For his latest show, Olafur Eliasson transformed the Berlin gallery into a system powered by viewers’ movements and unintentional interactions. The exhibition space’s entrance took on the aspect of an eight-meter-long cardboard tunnel made out of pieces that, when assembled, formed polyhedrons. When entered, an optical illusion made the tunnel appear to rotate on its own axis.

A metal air-conditioning tube crossed the entire gallery, connecting another space enclosed by cardboard walls—within which a machine produces a miniature fog spiral that contorts and changes shape as visitors move through the space of the gallery—with the outside air. By way of this tube, the fog was expelled into the courtyard where, according to atmospheric conditions, it became more, or less, visible.

On a pedestal adjacent to the cardboard room, the artist displayed a three-dimensional model, Mirror Pavillon, that was decorated with flashing lights and made, like the tunnel, from different connected pieces of a many-faceted structure. The model provided a virtual macrosystem of the entire exhibition.
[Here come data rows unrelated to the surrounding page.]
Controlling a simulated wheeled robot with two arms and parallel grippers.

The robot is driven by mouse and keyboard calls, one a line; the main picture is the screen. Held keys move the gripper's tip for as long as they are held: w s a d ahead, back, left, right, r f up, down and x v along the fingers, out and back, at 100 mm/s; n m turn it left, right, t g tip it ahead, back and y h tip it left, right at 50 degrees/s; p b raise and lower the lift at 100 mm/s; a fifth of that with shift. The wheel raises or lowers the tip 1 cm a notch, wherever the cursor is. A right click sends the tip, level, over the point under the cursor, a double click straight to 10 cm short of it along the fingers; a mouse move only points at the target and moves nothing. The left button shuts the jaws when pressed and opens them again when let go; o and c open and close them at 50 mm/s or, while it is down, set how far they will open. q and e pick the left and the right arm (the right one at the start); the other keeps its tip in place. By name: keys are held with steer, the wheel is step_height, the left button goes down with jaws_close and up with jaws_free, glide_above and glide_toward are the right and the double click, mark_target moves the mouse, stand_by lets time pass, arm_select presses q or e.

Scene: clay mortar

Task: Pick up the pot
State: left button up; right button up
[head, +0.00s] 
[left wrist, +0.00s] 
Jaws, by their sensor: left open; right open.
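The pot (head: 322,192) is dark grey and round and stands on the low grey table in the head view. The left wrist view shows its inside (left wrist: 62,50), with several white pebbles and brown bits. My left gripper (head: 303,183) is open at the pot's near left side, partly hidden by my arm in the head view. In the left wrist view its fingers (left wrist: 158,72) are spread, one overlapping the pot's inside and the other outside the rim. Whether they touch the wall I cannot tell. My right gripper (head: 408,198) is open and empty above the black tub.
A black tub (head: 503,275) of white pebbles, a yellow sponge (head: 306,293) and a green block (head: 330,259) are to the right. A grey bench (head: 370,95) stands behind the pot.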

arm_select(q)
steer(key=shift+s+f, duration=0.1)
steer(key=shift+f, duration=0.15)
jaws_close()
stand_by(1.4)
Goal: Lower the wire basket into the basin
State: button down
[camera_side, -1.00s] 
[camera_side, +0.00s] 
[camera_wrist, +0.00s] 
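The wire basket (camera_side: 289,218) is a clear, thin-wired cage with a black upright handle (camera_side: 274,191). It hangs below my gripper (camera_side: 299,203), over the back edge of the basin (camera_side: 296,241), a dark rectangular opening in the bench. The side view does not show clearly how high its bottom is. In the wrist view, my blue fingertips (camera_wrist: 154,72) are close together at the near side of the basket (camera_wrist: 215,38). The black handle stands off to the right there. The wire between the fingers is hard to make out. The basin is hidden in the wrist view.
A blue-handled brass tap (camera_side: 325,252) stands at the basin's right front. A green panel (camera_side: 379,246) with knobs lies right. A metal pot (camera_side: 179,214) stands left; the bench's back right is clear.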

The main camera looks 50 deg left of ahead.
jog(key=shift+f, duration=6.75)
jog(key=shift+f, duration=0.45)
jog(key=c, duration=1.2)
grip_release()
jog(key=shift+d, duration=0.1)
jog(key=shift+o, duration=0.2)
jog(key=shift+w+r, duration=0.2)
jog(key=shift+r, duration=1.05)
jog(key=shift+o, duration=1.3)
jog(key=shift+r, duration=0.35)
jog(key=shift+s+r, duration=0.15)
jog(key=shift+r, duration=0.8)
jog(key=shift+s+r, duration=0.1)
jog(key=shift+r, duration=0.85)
Eliasson’s recent spectacular exhibition at the ZKM in Karlsruhe astonished the public with an artificial waterfall, frozen surfaces, and rainbows. In this new show, despite working with humble materials, the artist suceeded in creating a sense of completeness that had a hint of magic or hypnosis. His work demonstrates some similarities with Process Art from the ’60s (Group Zero), but instead of revealing the system’s operation, Eliasson conceals it, rendering the link between cause (the movement of the people in the tunnel) and effect (the changing shape of the fog spiral) unverifiable.

Addressing “the things that you don’t see that you don’t see” (a direct translation of the show’s title, Die Dinge die Du nicht siehst die Du nicht siehst), Eliasson manifests the dialectic between reality and its reproduction through the shape of his model, questioning our very perception of the real.